I coached competitive swimming and swam for 7 years while in school. The coach I listened to the most took a personal interest in what was going on with my life, he showed up to team breakfasts and dinners and made it clear that he wanted us to improve because he cared that we met our goals at districts. I swam faster under his coaching than I did the Marine drill sergeant who replaced him when he moved to another state.
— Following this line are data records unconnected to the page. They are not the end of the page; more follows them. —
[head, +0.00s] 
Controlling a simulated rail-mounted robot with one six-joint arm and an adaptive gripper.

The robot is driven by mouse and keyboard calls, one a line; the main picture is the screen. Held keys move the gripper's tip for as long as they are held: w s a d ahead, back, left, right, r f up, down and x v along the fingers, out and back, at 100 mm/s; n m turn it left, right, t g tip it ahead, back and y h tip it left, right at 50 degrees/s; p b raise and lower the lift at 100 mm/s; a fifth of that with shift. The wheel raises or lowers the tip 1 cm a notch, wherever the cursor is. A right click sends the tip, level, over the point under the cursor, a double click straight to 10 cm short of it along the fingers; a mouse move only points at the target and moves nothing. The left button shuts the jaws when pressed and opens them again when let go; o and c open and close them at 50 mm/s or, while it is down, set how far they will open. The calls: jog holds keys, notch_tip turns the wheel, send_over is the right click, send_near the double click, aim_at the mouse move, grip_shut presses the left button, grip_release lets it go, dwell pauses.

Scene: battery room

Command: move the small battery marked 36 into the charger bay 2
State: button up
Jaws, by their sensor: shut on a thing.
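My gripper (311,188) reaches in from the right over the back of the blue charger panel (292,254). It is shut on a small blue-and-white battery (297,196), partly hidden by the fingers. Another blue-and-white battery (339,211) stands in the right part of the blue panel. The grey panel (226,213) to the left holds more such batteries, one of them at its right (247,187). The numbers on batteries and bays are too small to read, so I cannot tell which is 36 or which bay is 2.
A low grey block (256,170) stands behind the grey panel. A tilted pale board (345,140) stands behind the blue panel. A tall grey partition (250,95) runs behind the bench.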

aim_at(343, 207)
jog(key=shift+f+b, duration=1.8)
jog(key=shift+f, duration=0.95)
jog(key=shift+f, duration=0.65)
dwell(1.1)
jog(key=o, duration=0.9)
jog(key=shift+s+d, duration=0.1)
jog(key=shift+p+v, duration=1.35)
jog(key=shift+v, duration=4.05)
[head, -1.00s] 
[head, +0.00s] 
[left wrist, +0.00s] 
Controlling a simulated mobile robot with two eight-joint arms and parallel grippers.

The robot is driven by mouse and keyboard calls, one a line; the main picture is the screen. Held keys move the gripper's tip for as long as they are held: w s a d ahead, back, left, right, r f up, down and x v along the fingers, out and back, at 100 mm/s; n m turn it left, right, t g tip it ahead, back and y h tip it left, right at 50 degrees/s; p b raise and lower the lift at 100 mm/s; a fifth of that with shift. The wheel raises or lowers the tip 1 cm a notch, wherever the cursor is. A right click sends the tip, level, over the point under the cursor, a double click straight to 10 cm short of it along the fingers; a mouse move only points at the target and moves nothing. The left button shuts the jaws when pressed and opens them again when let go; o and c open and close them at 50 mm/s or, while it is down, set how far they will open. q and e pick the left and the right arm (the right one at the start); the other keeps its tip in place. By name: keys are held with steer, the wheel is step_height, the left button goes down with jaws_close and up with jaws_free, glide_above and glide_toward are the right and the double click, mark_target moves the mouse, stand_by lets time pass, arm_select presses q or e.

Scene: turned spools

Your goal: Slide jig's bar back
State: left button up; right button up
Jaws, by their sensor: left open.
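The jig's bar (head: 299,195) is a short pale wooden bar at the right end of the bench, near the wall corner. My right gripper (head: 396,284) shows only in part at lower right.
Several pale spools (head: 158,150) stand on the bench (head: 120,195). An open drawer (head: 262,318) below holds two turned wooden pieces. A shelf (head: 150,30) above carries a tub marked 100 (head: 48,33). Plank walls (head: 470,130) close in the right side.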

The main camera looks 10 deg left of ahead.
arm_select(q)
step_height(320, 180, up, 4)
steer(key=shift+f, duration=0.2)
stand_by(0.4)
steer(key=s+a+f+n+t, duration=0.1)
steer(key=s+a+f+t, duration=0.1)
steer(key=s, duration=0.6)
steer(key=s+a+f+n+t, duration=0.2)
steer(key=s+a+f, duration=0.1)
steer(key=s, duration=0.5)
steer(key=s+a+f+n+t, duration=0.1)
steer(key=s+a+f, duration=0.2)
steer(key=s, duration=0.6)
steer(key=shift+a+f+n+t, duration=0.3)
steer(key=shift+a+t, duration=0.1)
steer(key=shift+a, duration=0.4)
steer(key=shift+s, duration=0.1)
This transfers over to what I have seen in business as well. My favorite sales coach was very strict and a bit of a micro-manager at times but he treated us all like family. He made sure he took time every day to come over and just ask about our personal lives. I confided in him as a friend and respected him when he had to be tough on me. Not only that, we all made a LOT of money. More than anyone else in the company! I worked long hours and didn't mind because I felt like I was part of a supportive family. I'm still good friends with most of our team, including that coach, today. Just like sales, being an entrepreneur is a tough job with a lot of negativity and it's nice to know that there's always someone to re-motivate you when you're down!
Mike
Excellent comments. I do agree that they need to know you care. They should intrinsically know that you're coaching them for their own good – but a healthy dose of reminding them of that does go a long way.
I'm still very cautious about letting them think I'm their friend. I don't want to confuse the fundamental nature of the relationship – coach and coached – and frankly I don't like everyone I coach. I like my friends. Friend also implies that we'll have a relationship beyond the coaching experience – and that's not always true or possible (or proper).
The great thing you hit on in your last paragraph is the sense of feeling like you're part of something. This is a huge motivating factor for people and will energize them to feats of greatness – as it clearly did with you and your sales coach. Great point!
Thanks for reading and commenting.
Izzo, this is excellent!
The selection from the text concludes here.